Sophie Winnick, Wando High School senior, is co-editor-in-chief of the Legend yearbook. After graduation, she hopes to attend the University of Massachusetts-Amherst to study sports management.
Describe the position you hold within your publication. What are your responsibilities? What’s your favorite part of the position? What do you find the most challenging?
We have a staff of 41 hand-picked and talented individuals that are the heart and soul of our publication. As co-editor-in-chief, I’ve had to work with my co-editor and our adviser to come up with a solid theme that we’ll be able to properly execute. We have to work on the cover, the theme development and more than 20 templates we designed for our staff to base their work off of. I have to float around the classroom and work to make everyone feel welcome, especially the new members on staff. The best part about the job is working with individuals on their designs or stress or leadership and seeing the improvement. The staff is like a sponge, and they are so eager and willing to learn and commit to our publication. The hardest part is not feeling like a huge part of the process anymore. In previous years, I've been designing and writing and taking pictures actively, and this year I oversee the production instead.
Tell us about a project you’ve worked on recently that you’re especially proud of. How did it come together? What did you learn from the experience?
Coming up with our theme was a daunting task. We spent a long time throwing out suggestions and ideas and trying to find the right phrase or the right words to convey our message and our story. It was difficult to come up with something we could keep consistent and develop fully, but we finally found something we agreed on, and now we have a lot to show for it. Once we got our solid idea, more ideas poured out, and it really came full circle. I learned that greatness takes time, and to enjoy the process.
How has SIPA helped you improve and evolve as a journalist/editor?
As a freshman who had recently found an interest in journalism, I was very excited to go to SIPA. I wanted to take as much from the experience as I possibly could. I spent my time during my first convention taking extensive notes and discovering I had a passion for photography. In the photography classes, I learned more about the camera, more about the settings, and established a good base for myself to go from. Each year at SIPA, I have taken away something new. My sophomore year, SIPA really helped me develop leadership skills and taught me tips on how to successfully manage people. As a junior, I helped my staff bond through the trip like I had previously as a freshman and sophomore, and we learned what it felt like to win some awards. SIPA brings out the competitive side in all of us, and gives us the tools to be great journalists.

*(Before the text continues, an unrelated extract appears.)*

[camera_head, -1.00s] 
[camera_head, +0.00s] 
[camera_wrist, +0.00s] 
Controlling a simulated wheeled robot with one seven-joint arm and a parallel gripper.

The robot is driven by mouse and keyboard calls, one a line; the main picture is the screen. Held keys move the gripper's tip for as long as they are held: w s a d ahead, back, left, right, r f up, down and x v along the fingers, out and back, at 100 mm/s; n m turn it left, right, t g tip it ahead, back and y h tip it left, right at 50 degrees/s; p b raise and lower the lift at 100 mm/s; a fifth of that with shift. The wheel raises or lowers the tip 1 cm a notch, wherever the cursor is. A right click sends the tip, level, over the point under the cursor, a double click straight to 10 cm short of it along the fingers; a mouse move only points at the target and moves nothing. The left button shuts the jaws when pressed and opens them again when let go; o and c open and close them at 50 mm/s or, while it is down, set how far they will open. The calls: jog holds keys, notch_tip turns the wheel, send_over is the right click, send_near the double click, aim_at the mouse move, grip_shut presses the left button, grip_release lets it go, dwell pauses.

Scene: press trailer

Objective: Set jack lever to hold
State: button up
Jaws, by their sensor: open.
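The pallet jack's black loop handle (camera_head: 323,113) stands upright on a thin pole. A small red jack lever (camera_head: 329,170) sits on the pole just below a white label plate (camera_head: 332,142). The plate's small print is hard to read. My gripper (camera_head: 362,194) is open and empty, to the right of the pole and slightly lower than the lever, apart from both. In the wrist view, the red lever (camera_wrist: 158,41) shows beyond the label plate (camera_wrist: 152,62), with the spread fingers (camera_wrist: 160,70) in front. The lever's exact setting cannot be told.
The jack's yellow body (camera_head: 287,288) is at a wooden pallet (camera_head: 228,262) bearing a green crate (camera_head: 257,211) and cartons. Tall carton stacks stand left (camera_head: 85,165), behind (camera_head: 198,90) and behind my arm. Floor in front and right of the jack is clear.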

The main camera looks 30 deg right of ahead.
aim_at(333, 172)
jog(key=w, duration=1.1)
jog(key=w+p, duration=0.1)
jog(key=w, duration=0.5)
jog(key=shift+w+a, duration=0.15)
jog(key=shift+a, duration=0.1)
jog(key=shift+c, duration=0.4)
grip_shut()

What are your goals as a SIPA student officer?
As a student officer, I would like to see more student interaction. The competition can sometimes have certain schools portrayed in a negative light, and I would like to see people cast all that aside. I want people to meet and make friends with young journalists from all around the southeast and broaden their scope on journalism. I want SIPA to be an environment to learn, grow and thrive in.
What SIPA events have you attended? What are some of your favorite memories from those events?
I have attended the SIPA dance every year and always had fun with that, as schools from all through the southeast participate. The best part of SIPA for me is the competition and awards ceremony. When you win, it's one of the best feelings in the world, and when you lose, you figure out a way to keep your head and up and come back with fresh and stronger material. It's especially humbling when you were confident.
What advice would you give to other student journalists?
I would just say to make sure you enjoy the process as much or more than the finished product. The process is where you make friends that you'll have for life, and where you hone in on your passions and talents to create and innovate. The process is where you learn what it takes to be a leader. Make sure you aren't just hurrying to the end, because high school journalism isn't forever for all of us.
Tell us something personal. What’s your favorite color, song or store? What’s your go-to fun fact?
I am a die-hard Carolina Panthers fan. I know every man on the 53-man roster and spend a lot of time reading articles and statistics. I also am pretty kick-butt at fantasy football.